» **Recorded information**
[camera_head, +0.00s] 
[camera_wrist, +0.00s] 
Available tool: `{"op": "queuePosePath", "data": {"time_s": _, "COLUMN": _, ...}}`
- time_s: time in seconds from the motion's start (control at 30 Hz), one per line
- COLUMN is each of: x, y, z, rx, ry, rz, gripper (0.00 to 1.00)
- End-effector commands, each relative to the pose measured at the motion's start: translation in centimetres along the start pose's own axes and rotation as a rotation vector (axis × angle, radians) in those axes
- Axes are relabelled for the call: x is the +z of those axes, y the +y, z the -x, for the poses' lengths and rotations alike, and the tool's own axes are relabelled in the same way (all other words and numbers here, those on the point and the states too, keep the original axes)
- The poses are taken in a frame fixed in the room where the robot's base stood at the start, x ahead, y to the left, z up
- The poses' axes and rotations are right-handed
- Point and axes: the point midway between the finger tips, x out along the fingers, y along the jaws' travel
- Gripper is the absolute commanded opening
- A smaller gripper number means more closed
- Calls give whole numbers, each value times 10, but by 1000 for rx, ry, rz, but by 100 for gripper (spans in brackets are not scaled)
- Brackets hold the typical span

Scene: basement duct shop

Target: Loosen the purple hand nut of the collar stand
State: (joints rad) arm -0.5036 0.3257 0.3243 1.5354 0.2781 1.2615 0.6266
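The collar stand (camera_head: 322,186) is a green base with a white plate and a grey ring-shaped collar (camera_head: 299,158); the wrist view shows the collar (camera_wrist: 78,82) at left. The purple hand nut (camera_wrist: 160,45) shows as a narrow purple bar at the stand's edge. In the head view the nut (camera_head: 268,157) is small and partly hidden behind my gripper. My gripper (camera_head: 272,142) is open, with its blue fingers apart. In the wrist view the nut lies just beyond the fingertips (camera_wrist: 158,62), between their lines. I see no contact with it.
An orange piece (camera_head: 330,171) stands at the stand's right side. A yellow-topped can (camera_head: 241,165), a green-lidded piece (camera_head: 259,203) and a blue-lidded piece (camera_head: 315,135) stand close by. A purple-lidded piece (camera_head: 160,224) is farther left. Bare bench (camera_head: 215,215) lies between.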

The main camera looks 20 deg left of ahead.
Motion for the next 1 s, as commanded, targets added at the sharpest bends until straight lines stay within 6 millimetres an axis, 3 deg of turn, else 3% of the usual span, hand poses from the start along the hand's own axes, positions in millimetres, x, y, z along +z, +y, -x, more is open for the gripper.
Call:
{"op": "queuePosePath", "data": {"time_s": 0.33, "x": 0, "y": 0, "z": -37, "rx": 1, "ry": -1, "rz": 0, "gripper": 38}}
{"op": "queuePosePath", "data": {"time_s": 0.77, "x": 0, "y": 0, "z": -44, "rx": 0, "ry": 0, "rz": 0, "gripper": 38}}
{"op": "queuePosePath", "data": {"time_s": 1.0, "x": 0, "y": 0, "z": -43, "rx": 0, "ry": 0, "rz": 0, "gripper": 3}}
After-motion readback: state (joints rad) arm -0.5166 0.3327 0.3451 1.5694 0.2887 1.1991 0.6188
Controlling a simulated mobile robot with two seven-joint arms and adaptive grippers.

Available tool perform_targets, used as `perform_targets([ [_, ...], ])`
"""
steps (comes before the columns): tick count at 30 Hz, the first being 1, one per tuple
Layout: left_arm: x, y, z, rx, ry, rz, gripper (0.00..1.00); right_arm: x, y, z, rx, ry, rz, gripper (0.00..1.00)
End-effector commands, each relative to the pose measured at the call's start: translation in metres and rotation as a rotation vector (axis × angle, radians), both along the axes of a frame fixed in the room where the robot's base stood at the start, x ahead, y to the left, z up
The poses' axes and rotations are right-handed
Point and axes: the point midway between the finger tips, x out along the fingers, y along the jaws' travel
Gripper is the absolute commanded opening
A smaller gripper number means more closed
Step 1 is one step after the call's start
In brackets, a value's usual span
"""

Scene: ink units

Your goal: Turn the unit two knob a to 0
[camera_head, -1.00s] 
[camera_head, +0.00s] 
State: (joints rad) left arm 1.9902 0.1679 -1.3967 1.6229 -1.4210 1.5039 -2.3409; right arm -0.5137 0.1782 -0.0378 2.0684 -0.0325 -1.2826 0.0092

» **Task statement**
Print all of the entries again, exactly as written.

» **Answer to this exercise**
[camera_head, +0.00s] 
[camera_wrist, +0.00s] 
Available tool: `{"op": "queuePosePath", "data": {"time_s": _, "COLUMN": _, ...}}`
- time_s: time in seconds from the motion's start (control at 30 Hz), one per line
- COLUMN is each of: x, y, z, rx, ry, rz, gripper (0.00 to 1.00)
- End-effector commands, each relative to the pose measured at the motion's start: translation in centimetres along the start pose's own axes and rotation as a rotation vector (axis × angle, radians) in those axes
- Axes are relabelled for the call: x is the +z of those axes, y the +y, z the -x, for the poses' lengths and rotations alike, and the tool's own axes are relabelled in the same way (all other words and numbers here, those on the point and the states too, keep the original axes)
- The poses are taken in a frame fixed in the room where the robot's base stood at the start, x ahead, y to the left, z up
- The poses' axes and rotations are right-handed
- Point and axes: the point midway between the finger tips, x out along the fingers, y along the jaws' travel
- Gripper is the absolute commanded opening
- A smaller gripper number means more closed
- Calls give whole numbers, each value times 10, but by 1000 for rx, ry, rz, but by 100 for gripper (spans in brackets are not scaled)
- Brackets hold the typical span

Scene: basement duct shop

Target: Loosen the purple hand nut of the collar stand
State: (joints rad) arm -0.5036 0.3257 0.3243 1.5354 0.2781 1.2615 0.6266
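The collar stand (camera_head: 322,186) is a green base with a white plate and a grey ring-shaped collar (camera_head: 299,158); the wrist view shows the collar (camera_wrist: 78,82) at left. The purple hand nut (camera_wrist: 160,45) shows as a narrow purple bar at the stand's edge. In the head view the nut (camera_head: 268,157) is small and partly hidden behind my gripper. My gripper (camera_head: 272,142) is open, with its blue fingers apart. In the wrist view the nut lies just beyond the fingertips (camera_wrist: 158,62), between their lines. I see no contact with it.
An orange piece (camera_head: 330,171) stands at the stand's right side. A yellow-topped can (camera_head: 241,165), a green-lidded piece (camera_head: 259,203) and a blue-lidded piece (camera_head: 315,135) stand close by. A purple-lidded piece (camera_head: 160,224) is farther left. Bare bench (camera_head: 215,215) lies between.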

The main camera looks 20 deg left of ahead.
Motion for the next 1 s, as commanded, targets added at the sharpest bends until straight lines stay within 6 millimetres an axis, 3 deg of turn, else 3% of the usual span, hand poses from the start along the hand's own axes, positions in millimetres, x, y, z along +z, +y, -x, more is open for the gripper.
Call:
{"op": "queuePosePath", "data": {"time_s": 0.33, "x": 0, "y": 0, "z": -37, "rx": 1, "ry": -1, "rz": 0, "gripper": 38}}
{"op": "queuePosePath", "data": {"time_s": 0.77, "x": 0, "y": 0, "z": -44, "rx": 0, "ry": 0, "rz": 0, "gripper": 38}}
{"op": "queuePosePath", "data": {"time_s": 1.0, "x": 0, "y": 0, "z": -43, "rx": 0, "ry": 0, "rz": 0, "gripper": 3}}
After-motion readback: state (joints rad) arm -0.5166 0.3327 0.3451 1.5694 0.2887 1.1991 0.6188
Controlling a simulated mobile robot with two seven-joint arms and adaptive grippers.

Available tool perform_targets, used as `perform_targets([ [_, ...], ])`
"""
steps (comes before the columns): tick count at 30 Hz, the first being 1, one per tuple
Layout: left_arm: x, y, z, rx, ry, rz, gripper (0.00..1.00); right_arm: x, y, z, rx, ry, rz, gripper (0.00..1.00)
End-effector commands, each relative to the pose measured at the call's start: translation in metres and rotation as a rotation vector (axis × angle, radians), both along the axes of a frame fixed in the room where the robot's base stood at the start, x ahead, y to the left, z up
The poses' axes and rotations are right-handed
Point and axes: the point midway between the finger tips, x out along the fingers, y along the jaws' travel
Gripper is the absolute commanded opening
A smaller gripper number means more closed
Step 1 is one step after the call's start
In brackets, a value's usual span
"""

Scene: ink units

Your goal: Turn the unit two knob a to 0
[camera_head, -1.00s] 
[camera_head, +0.00s] 
State: (joints rad) left arm 1.9902 0.1679 -1.3967 1.6229 -1.4210 1.5039 -2.3409; right arm -0.5137 0.1782 -0.0378 2.0684 -0.0325 -1.2826 0.0092

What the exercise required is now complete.